For conspiracy thinkers in the 1950s and 60s, the United Nations exemplified not internationalism as Alice Bailey pictured the organisation, but totalitarianism. As if Hitler, Stalin, Franco and Mussolini were not bad enough, Chairman Mao Zedong implemented his own communist version of group consciousness, the individual forced to serve the ideals of Chairman Mao. A consequence of this experiment was the great famine of 1959-61, leading to the deaths of up to forty-five million people.
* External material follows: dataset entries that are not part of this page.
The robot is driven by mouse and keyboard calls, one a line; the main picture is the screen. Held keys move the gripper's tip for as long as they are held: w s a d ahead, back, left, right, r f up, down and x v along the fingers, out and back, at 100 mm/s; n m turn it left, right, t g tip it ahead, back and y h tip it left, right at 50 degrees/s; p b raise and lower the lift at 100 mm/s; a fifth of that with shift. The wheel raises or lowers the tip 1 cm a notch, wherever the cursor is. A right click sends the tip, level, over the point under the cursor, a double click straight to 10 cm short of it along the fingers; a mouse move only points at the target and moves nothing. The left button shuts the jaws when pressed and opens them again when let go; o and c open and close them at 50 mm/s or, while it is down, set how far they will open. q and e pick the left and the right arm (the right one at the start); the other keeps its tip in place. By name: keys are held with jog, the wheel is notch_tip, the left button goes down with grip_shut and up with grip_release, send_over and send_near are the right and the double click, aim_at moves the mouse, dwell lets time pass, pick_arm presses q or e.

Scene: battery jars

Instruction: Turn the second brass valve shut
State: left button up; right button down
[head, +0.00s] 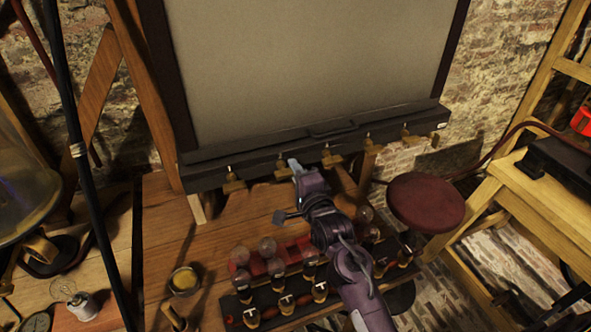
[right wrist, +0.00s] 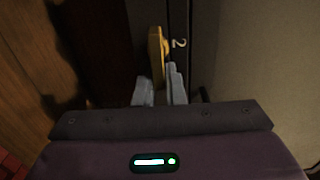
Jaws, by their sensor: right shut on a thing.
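A row of several brass valves runs along the black bar below the large grey panel. The second brass valve from the left (head: 283,173) is partly hidden by my right gripper (head: 294,164). In the right wrist view, the valve's brass handle (right wrist: 156,48) stands upright beside a white number 2 on the dark bar. The pale fingers of my right gripper (right wrist: 160,90) are at the handle's lower end, shut on it. The first valve (head: 233,183) and third valve (head: 331,158) are clear of the gripper. My left gripper is not in view.
Several glass-topped jars (head: 268,248) stand on the wooden table below my right arm. A small cup (head: 184,281) is at the left. A round red stool (head: 426,201) and a wooden bench (head: 520,200) stand at the right.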

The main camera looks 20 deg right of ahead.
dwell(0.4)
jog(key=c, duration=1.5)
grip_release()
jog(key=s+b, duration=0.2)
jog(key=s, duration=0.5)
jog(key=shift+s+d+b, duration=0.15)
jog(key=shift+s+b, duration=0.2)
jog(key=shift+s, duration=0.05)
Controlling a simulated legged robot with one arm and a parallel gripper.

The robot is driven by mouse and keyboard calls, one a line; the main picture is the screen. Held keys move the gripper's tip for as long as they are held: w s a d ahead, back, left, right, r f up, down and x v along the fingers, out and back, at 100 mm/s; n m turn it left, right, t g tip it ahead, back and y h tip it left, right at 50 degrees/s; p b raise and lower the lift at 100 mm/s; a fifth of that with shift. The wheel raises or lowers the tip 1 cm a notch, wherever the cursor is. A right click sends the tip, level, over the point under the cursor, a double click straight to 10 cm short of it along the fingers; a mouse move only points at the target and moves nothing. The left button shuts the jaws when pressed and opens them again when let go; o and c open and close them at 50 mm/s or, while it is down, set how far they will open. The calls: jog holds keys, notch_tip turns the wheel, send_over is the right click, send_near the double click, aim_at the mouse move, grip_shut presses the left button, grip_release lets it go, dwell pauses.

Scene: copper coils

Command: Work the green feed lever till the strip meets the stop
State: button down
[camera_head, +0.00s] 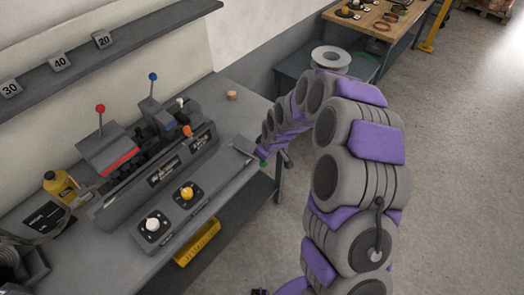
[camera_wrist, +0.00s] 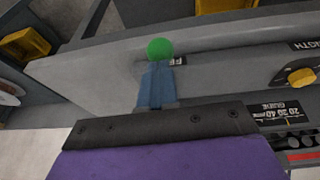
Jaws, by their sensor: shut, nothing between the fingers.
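The green knob of the feed lever (camera_wrist: 159,49) shows in the wrist view, just beyond the tips of my blue fingers. A small bit of the green knob (camera_head: 263,163) shows in the head view at the right end of the bench, beside the end of my arm. My gripper (camera_wrist: 158,68) is shut with nothing between its fingers. Whether the fingertips touch the knob I cannot tell. The lever's shaft is hidden behind the knob and fingers. I cannot make out the strip or the stop in either view.
The grey machine (camera_head: 160,165) stands on the bench, with a red-knobbed lever (camera_head: 100,108) and a blue-knobbed lever (camera_head: 153,77). Yellow (camera_head: 187,193) and white (camera_head: 152,224) knobs sit in front. A small copper coil (camera_head: 231,95) lies behind. Open floor lies to the right.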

This example of a totalitarian regime requiring citizens to kowtow to a typically despotic leader, one with distorted ideals and a self-centred vision, terrified sections of the American community after McCarthy whipped up anti-communist fears. 

The New World Order narrative emerged out of this anti-communist sentiment along with a newly politicised fear of global tyranny coming in the wake of the creation of collective security organisations: the North Atlantic Treaty Organisation and the United Nations.  This narrative pivots on the apprehension of a hidden plot to subsume sovereign nations, and personal autonomy by extension, under a one-world government.

As the twenty-first century unfolds in the shadows of the bombing of the World Trade Centre in 2001 and the global financial crisis of 2008, the New World Order narrative has gained credence. Both events have ushered in a new era of chaos and uncertainty, with deep fears in the populace concerning matters of terror and security, unjustified wars, and a widespread mistrust in the global financial system and the political will to do something about it.

All conspiracy theories require a scapegoat or fall guy, a human agent masterminding the plot. Alice Bailey is an easy target.  She’s a Theosophist – and in conspiracy circles, Theosophists are known to be an evil, occult sect aligned with the Nazis. She’s dead, so can offer no defence, and she’s a woman, a soft target. She moved in high circles, counting among her friends numerous dukes and baronesses and sirs. She was linked to Freemasonry via her husband. As if that were all not damning enough, when Bailey made numerous statements in her texts in support of the United Nations, she effectively handed New World Order conspiracy thinkers the rope for her own execution. 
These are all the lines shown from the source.